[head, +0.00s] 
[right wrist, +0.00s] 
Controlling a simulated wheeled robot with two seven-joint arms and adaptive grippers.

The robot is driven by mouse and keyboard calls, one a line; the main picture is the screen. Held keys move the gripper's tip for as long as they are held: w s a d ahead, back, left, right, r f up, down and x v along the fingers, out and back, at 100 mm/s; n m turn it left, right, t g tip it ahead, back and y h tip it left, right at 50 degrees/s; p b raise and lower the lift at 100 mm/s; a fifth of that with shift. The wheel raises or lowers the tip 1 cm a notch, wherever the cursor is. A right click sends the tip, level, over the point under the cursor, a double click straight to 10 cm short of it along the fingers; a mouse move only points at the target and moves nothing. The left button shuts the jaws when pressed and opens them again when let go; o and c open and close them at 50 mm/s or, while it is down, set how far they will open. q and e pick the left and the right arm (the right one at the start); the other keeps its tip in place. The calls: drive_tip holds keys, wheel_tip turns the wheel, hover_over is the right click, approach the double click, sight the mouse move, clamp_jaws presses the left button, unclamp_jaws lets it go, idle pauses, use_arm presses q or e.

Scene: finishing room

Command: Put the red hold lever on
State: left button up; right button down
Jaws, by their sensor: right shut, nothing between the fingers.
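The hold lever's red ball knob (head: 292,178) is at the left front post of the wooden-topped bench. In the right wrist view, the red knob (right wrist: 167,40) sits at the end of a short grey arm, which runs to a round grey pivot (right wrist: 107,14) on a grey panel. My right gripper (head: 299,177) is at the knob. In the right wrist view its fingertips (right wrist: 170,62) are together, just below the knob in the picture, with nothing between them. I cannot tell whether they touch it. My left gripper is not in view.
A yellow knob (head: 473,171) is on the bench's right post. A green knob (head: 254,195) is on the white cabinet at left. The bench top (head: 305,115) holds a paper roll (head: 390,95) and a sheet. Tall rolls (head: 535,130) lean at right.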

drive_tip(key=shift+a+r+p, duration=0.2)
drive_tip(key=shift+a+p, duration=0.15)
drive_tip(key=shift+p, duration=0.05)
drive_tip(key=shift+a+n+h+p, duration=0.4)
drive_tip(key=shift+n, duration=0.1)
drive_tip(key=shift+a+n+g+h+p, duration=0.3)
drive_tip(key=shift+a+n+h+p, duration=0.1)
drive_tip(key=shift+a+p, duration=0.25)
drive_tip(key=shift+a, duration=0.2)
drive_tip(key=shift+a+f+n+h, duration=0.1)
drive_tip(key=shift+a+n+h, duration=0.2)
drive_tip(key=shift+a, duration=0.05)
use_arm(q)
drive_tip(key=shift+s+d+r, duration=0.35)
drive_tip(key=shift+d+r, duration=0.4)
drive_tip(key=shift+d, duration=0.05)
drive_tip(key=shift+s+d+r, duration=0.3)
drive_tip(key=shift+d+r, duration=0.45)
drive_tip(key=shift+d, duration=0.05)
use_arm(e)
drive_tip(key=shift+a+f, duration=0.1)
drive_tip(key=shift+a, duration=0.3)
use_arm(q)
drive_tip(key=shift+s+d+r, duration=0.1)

• _TASK PROMPT_
Print again each line of the listing above, exactly as it appears.

• _IN RESPONSE_
[head, +0.00s] 
[right wrist, +0.00s] 
Controlling a simulated wheeled robot with two seven-joint arms and adaptive grippers.

The robot is driven by mouse and keyboard calls, one a line; the main picture is the screen. Held keys move the gripper's tip for as long as they are held: w s a d ahead, back, left, right, r f up, down and x v along the fingers, out and back, at 100 mm/s; n m turn it left, right, t g tip it ahead, back and y h tip it left, right at 50 degrees/s; p b raise and lower the lift at 100 mm/s; a fifth of that with shift. The wheel raises or lowers the tip 1 cm a notch, wherever the cursor is. A right click sends the tip, level, over the point under the cursor, a double click straight to 10 cm short of it along the fingers; a mouse move only points at the target and moves nothing. The left button shuts the jaws when pressed and opens them again when let go; o and c open and close them at 50 mm/s or, while it is down, set how far they will open. q and e pick the left and the right arm (the right one at the start); the other keeps its tip in place. The calls: drive_tip holds keys, wheel_tip turns the wheel, hover_over is the right click, approach the double click, sight the mouse move, clamp_jaws presses the left button, unclamp_jaws lets it go, idle pauses, use_arm presses q or e.

Scene: finishing room

Command: Put the red hold lever on
State: left button up; right button down
Jaws, by their sensor: right shut, nothing between the fingers.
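The hold lever's red ball knob (head: 292,178) is at the left front post of the wooden-topped bench. In the right wrist view, the red knob (right wrist: 167,40) sits at the end of a short grey arm, which runs to a round grey pivot (right wrist: 107,14) on a grey panel. My right gripper (head: 299,177) is at the knob. In the right wrist view its fingertips (right wrist: 170,62) are together, just below the knob in the picture, with nothing between them. I cannot tell whether they touch it. My left gripper is not in view.
A yellow knob (head: 473,171) is on the bench's right post. A green knob (head: 254,195) is on the white cabinet at left. The bench top (head: 305,115) holds a paper roll (head: 390,95) and a sheet. Tall rolls (head: 535,130) lean at right.

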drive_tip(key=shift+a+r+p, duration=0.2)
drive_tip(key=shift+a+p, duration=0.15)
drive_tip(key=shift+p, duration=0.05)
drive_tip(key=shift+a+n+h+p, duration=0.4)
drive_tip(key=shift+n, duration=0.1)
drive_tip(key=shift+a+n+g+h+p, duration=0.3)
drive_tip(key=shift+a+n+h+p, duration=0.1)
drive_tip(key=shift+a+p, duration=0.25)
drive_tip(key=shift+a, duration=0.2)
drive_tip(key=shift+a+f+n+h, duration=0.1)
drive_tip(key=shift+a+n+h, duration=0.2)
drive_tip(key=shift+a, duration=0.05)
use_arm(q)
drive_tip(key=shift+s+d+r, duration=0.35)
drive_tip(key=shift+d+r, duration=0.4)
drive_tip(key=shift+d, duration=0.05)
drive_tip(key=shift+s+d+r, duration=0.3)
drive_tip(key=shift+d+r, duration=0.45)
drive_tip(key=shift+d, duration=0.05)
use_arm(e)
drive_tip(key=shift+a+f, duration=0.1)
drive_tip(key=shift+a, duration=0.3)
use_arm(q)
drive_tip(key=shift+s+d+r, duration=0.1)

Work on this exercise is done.